**THE REQUEST**
Reproduce, character for character, the lines below from the first through the one with "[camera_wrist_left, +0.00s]". Leave pictures out.

**RECORDED DATA**
>>

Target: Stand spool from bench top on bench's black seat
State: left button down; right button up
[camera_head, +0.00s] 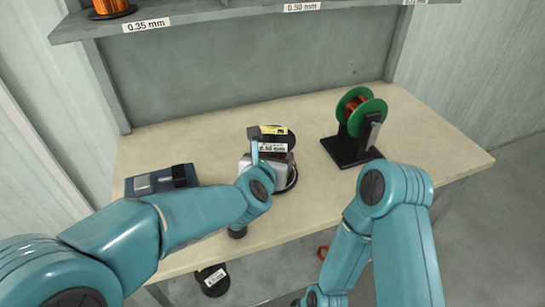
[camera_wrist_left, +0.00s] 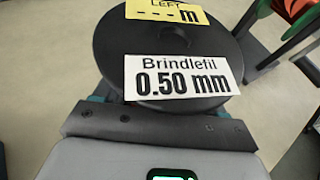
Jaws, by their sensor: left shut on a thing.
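The black spool (camera_head: 281,132) is at the middle of the bench top (camera_head: 215,130), with a yellow label and a white "0.50 mm" label. In the left wrist view the spool's (camera_wrist_left: 165,45) black flange faces the camera, with its labels reading "LEFT" and "Brindlefil 0.50 mm". My left gripper (camera_head: 268,168) is shut on the spool; the grey gripper body hides much of it. I cannot tell whether the spool touches the bench. A black base (camera_head: 347,151) with an upright holds a green-flanged copper spool (camera_head: 352,108) to the right. My right gripper is outside the view.
A blue box-like device (camera_head: 163,180) lies at the bench's left. A labelled black spool (camera_head: 212,280) is below the front edge. A shelf (camera_head: 220,12) with an orange spool (camera_head: 110,8) runs along the back. Bare bench surrounds the held spool at left and back.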

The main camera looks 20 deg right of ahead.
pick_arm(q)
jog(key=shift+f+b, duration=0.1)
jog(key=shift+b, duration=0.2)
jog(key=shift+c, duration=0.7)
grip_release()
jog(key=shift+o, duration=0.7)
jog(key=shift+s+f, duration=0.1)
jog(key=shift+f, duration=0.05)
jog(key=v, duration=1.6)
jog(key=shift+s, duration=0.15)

<<

**EXERCISE RESULT**
Target: Stand spool from bench top on bench's black seat
State: left button down; right button up
[camera_head, +0.00s] 
[camera_wrist_left, +0.00s] 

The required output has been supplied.